PRIEST OF LOVE


Title   Cast   Director   Year Shown  Other Info    Country  Notes 




England , 133 min

Shown in 1981

CREDITS

dir
Christopher Miles
scr
Alan Plater
cast
Ian McKellen, Janet Suzman, Ava Gardner, Maurizio Merli, Jorge Rivero, Penelope Keith


COMMENTS

Ian McKellen and Janet Suzman in person.
Priest of Love

On a spring afternoon in 1912, D.H. Lawrence called upon Frieda von Richthofen Weekley’s husband to see about a lectureship at a German university. Almost immediately, he fell in love with her and, in the following weeks, their relationship developed to such an emotional-spiritual extent that she eloped with him. This was the beginning of one of the great romances of modern literary history, fraught with strange psychological confrontations and intellectual antagonisms. However, the devotion of Lawrence and Frieda lies at the heart of this extraordinary film about their life together. Christopher Miles made his directorial debut several years ago with a memorable film version of Lawrence’s The Virgin and the Gypsy and now, dealing with the weavings of biographical drama, he proves himself to be a true Lawrencian disciple. The tenderness that the 26-year-old Lawrence evoked in Frieda was always inexplicable to her, and she later spoke of it as though he had lifted her body-and-soul out of her past life—enough to leave her husband and three children. The wandering years of the Lawrences were beautiful, but not always tranquil: moving back and forth from England to Germany during pre-WWI Europe, each of them was suspected of espionage, and the years in Italy and America, when Lawrence produced his great travel volumes, brought changes in their lifestyles and ideas. They became, in the eyes of moralists, an emblematic duo of decadence.
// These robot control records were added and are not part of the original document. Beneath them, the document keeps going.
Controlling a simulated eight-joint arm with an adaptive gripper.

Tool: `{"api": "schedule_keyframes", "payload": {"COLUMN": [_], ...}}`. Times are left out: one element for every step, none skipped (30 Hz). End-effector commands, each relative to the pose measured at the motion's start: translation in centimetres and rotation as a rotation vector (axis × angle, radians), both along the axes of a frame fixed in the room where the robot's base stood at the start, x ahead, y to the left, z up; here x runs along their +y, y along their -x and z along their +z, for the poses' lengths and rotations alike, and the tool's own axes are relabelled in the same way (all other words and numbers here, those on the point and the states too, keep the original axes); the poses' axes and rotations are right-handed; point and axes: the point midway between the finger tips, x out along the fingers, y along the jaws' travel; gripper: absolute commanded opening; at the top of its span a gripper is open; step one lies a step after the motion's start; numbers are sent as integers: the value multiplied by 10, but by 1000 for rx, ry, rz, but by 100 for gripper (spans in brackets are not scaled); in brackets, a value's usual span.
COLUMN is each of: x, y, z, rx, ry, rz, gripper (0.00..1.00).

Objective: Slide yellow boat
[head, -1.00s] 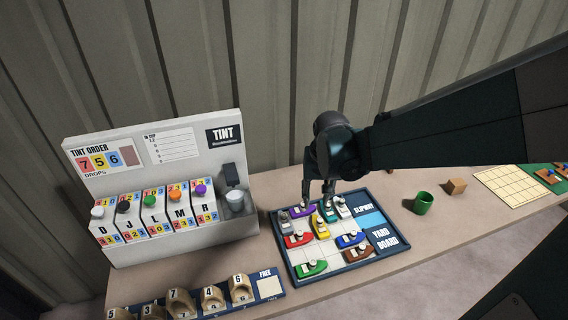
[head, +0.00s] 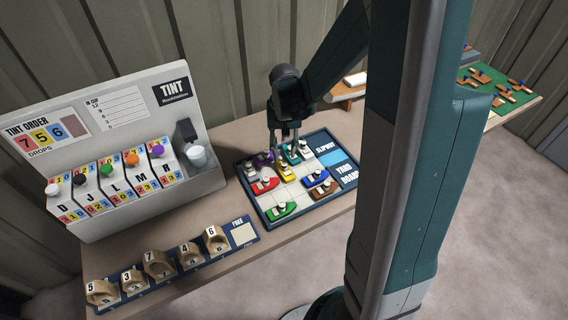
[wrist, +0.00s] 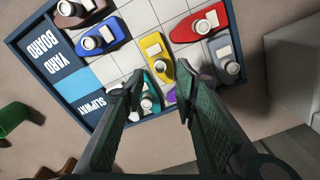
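The yellow boat (head: 286,173) lies on the yard board (head: 257,198), in its back half between the red boat (head: 264,186) and the teal boat (head: 295,158). In the wrist view the yellow boat (wrist: 154,46) has its round-topped cabin end toward me. My gripper (head: 285,152) hangs over the back of the board. In the wrist view my gripper (wrist: 160,86) is open, its fingertips apart near the yellow boat's cabin end. The left finger partly covers the teal boat (wrist: 150,98). Contact with any boat cannot be told.
Purple, white, grey, blue, green and brown boats also stand on the board, with bare squares toward the front middle. The slipway (head: 325,144) is at the board's back right. A tint dispenser (head: 110,125) stands left, and a numbered rack (head: 180,262) in front.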

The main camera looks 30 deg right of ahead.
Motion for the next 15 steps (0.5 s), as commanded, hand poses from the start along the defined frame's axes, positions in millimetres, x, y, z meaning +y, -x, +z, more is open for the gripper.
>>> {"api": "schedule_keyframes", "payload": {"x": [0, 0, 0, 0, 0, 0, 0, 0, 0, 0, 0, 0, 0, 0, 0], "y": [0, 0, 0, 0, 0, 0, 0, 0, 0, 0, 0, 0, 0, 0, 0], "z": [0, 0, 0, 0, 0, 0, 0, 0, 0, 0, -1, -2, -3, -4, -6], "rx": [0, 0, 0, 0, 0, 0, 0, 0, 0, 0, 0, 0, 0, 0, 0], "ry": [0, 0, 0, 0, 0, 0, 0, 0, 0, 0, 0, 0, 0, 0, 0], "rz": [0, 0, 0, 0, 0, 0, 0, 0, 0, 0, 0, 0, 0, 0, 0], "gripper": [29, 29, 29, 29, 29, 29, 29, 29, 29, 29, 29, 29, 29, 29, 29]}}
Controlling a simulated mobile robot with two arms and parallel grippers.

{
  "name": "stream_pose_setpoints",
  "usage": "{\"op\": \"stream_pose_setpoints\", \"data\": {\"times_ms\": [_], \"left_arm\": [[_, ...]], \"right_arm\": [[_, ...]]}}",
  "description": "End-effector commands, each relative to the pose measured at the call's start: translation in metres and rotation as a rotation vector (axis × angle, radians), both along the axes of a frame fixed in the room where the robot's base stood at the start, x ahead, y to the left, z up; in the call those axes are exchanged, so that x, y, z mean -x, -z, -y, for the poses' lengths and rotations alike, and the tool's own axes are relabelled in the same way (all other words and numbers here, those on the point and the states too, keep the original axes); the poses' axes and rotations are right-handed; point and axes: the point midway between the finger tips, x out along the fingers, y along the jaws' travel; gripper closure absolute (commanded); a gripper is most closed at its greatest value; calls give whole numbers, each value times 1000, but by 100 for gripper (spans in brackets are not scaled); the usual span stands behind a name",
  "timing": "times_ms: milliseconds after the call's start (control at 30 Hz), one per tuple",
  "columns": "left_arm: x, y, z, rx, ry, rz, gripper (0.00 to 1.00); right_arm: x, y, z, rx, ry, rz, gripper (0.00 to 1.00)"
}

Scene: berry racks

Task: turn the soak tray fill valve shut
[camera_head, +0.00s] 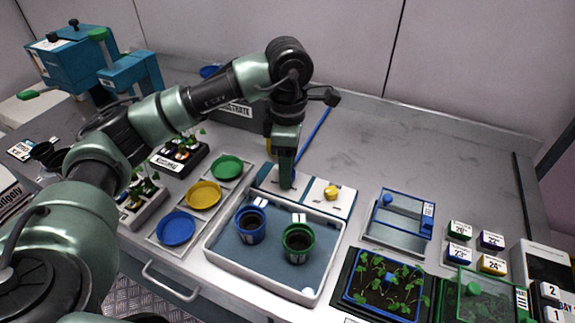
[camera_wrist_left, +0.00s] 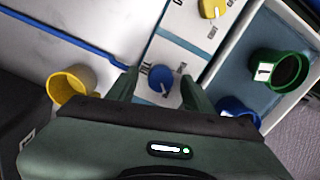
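The soak tray (camera_head: 215,243) is a white-rimmed tray with a blue-grey floor. A white and blue panel along its far edge carries a yellow knob (camera_head: 332,192) and a blue knob (camera_wrist_left: 162,79). In the head view my left gripper (camera_head: 287,182) points down at the panel's left part and hides the blue knob. In the left wrist view its fingers are apart, one on each side of the blue knob; I cannot tell whether they touch it. The yellow knob also shows there (camera_wrist_left: 212,8). My right gripper is not in view.
A blue pot (camera_head: 250,225) and a green pot (camera_head: 298,243) stand in the tray. Blue, yellow and green saucers (camera_head: 228,167) lie left of it. A blue bar (camera_head: 316,132) lies behind my gripper. A yellow pot (camera_wrist_left: 70,86) stands close by. The back right counter is clear.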

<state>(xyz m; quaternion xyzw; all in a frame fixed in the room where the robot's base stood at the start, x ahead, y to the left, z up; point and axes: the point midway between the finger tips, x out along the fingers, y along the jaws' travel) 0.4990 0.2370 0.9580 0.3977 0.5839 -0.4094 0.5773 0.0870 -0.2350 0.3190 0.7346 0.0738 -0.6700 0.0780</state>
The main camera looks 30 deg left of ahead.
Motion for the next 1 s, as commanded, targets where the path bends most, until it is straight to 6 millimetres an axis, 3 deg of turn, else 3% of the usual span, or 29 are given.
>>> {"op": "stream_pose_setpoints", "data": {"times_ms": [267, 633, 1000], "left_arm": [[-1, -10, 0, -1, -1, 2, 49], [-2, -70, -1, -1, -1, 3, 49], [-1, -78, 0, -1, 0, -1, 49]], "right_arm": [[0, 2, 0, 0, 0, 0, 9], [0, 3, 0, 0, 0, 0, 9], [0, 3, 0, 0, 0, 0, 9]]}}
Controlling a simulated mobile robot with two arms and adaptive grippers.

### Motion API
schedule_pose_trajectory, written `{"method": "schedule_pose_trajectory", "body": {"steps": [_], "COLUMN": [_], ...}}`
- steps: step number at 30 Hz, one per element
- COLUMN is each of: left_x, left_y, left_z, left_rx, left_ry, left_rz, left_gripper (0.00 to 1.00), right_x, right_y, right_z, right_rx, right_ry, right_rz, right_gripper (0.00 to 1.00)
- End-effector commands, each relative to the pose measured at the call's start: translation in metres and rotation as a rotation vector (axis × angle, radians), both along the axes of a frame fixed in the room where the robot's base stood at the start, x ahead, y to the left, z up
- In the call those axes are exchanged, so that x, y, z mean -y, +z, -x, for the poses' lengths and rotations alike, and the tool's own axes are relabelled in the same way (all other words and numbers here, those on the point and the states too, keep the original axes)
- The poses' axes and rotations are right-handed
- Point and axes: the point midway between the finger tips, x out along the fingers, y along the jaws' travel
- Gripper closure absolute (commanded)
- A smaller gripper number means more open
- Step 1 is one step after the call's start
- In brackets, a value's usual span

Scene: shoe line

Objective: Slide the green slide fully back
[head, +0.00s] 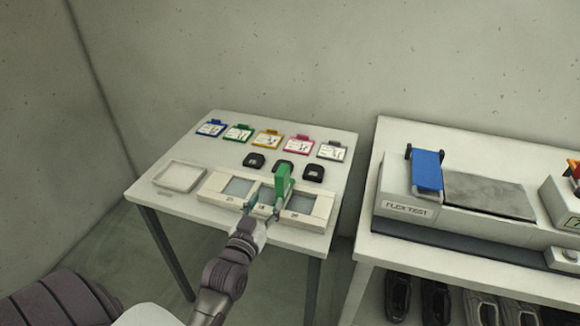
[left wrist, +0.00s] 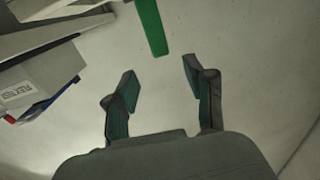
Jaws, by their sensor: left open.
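The green slide (head: 283,182) shows in the head view as an upright green piece at the middle of a white panel (head: 318,220) with several grey windows. In the left wrist view a green bar (left wrist: 150,28), apparently the same slide, comes down from the top edge, ahead of the fingertips and roughly in line with the gap. My left gripper (head: 262,208) is open and empty at the panel's front, just before the slide; its two fingers also show in the left wrist view (left wrist: 161,76). The foot of the slide is partly hidden. My right gripper is out of view.
Behind the slide are several black pads (head: 255,160) and a row of coloured tags (head: 267,140). An empty tray (head: 180,177) lies left of the panel. A second table (head: 365,235) with a flex tester (head: 405,205) stands at the right, beyond a gap.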

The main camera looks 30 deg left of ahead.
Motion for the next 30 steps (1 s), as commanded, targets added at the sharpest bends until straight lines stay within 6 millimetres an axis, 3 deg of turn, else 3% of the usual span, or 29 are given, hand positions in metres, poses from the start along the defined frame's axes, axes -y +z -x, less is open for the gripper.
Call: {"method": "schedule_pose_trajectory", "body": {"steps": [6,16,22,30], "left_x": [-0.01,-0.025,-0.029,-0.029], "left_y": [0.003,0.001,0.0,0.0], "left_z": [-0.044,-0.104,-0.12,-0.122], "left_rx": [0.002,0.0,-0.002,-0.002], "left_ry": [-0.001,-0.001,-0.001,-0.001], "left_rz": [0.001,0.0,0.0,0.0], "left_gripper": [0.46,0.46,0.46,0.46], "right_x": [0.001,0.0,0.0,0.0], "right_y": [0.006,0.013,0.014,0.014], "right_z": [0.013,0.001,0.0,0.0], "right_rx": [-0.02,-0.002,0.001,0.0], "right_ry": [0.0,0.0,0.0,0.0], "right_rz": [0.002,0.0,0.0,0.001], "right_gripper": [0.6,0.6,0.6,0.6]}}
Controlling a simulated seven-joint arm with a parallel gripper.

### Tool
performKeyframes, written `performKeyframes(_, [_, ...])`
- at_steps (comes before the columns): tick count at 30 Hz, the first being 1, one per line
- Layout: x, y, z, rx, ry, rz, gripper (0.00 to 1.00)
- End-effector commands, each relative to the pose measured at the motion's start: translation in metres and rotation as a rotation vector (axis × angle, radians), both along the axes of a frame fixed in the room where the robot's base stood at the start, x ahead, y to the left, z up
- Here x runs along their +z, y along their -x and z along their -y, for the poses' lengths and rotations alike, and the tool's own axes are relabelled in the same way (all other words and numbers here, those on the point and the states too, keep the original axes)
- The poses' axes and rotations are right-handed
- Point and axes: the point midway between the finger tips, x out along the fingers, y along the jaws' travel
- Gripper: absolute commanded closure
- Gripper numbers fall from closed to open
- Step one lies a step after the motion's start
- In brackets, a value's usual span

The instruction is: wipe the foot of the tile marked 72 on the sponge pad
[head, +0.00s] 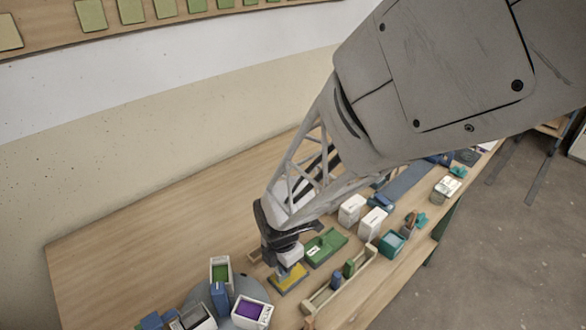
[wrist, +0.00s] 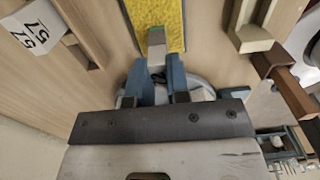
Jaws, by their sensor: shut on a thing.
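My gripper (head: 286,259) is low over the yellow sponge pad (head: 290,284) near the front of the table. In the wrist view, its two blue-grey fingers (wrist: 160,72) are shut on a small pale tile (wrist: 156,37) with a greenish band. The tile's far end overlaps the near part of the sponge pad (wrist: 172,14) in that view. I cannot tell whether its foot touches the sponge. No number shows on the held tile, so I cannot confirm that it is the one marked 72.
A green tray (head: 322,250) and a wooden rack (head: 323,299) holding small tiles stand right of the pad. Buckets of green (head: 221,271) and purple glaze (head: 252,312) stand left. A card marked 57 (wrist: 36,30) shows in the wrist view. The table's back left is clear.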

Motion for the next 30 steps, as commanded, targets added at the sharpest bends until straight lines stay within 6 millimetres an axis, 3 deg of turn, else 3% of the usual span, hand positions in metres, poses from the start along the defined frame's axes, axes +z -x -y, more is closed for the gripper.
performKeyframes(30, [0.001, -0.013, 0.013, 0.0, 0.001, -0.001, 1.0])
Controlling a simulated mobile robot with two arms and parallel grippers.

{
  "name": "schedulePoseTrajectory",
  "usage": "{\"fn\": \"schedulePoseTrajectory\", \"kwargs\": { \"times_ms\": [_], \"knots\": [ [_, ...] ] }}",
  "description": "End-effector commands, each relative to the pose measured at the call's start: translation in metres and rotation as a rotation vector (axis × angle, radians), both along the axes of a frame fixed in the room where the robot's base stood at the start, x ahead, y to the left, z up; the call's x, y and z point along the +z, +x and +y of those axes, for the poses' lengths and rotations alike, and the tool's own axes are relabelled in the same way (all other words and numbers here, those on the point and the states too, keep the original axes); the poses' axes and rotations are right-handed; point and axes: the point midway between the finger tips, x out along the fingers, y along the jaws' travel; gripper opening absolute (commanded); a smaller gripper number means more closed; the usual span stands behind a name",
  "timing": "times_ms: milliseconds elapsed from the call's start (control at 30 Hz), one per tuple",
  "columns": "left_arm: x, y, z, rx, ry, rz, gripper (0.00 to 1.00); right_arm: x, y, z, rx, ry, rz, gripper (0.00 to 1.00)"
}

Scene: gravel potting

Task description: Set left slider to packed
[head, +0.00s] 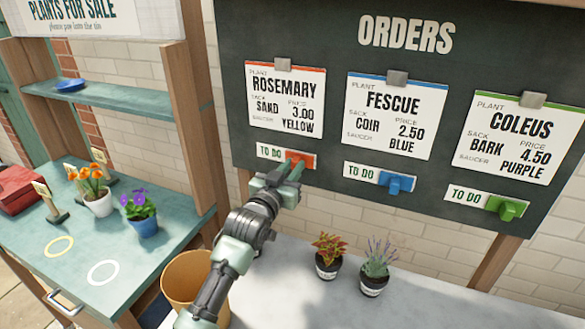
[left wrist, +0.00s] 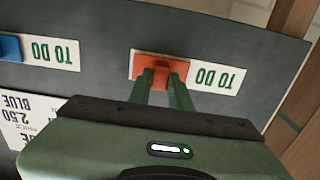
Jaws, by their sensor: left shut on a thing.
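The left slider is an orange block (head: 301,158) under the Rosemary card (head: 285,98) on the dark orders board (head: 330,50). It sits at the right end of its white label strip (head: 270,152), which reads TO DO. My left gripper (head: 285,174) is shut on the orange slider; its two green fingers clasp the knob. In the left wrist view the orange slider (left wrist: 154,68) shows upside down between the fingertips, beside the words TO DO. My right gripper is not in view.
A blue slider (head: 397,185) and a green slider (head: 507,208) sit to the right, both beside TO DO. Below are two potted plants (head: 327,256) on the pale bench and a tan pot (head: 186,278). A teal stall with flowers (head: 97,203) stands left.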

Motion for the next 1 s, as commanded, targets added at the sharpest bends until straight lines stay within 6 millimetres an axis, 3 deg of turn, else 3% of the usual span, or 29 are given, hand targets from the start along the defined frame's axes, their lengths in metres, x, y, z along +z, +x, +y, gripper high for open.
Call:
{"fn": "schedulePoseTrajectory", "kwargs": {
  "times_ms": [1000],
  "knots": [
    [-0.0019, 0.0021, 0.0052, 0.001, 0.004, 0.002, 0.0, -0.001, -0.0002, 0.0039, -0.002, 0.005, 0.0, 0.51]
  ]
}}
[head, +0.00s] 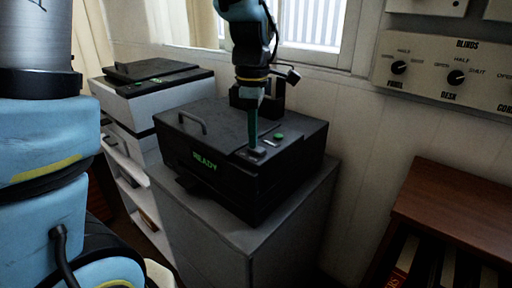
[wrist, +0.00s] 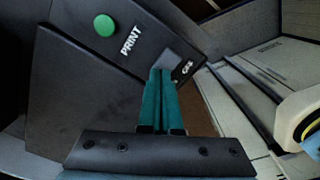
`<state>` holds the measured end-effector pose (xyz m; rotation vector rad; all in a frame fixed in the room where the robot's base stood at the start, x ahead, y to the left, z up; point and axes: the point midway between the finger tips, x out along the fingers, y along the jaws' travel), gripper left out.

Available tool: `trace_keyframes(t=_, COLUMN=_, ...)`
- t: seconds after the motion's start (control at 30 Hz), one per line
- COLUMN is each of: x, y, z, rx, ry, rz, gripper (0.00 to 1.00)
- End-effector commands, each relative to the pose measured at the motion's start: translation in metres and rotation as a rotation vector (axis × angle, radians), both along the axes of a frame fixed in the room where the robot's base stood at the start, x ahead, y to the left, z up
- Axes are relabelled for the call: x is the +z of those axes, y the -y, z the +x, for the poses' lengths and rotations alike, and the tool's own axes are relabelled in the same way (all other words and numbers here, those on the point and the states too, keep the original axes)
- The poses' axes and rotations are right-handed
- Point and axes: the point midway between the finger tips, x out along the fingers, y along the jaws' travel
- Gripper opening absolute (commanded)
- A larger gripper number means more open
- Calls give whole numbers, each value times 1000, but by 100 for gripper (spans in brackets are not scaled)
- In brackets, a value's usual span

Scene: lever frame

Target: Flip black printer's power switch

Priest of Love is a thoughtful film, boasting magnificent acting by Ian McKellen as D.H. Lawrence and Janet Suzman (best known for her work in Nicholas and Alexandra) as Frieda. The emotional drama of Lawrence’s belief that Frieda had a genius for living, and her continuous recognition of his need for her, touches the film with grandeur. It is a tempestuous romance that redefined the many-sided quest for sensual fulfillment, when one desired two simultaneous loves, of perhaps, three.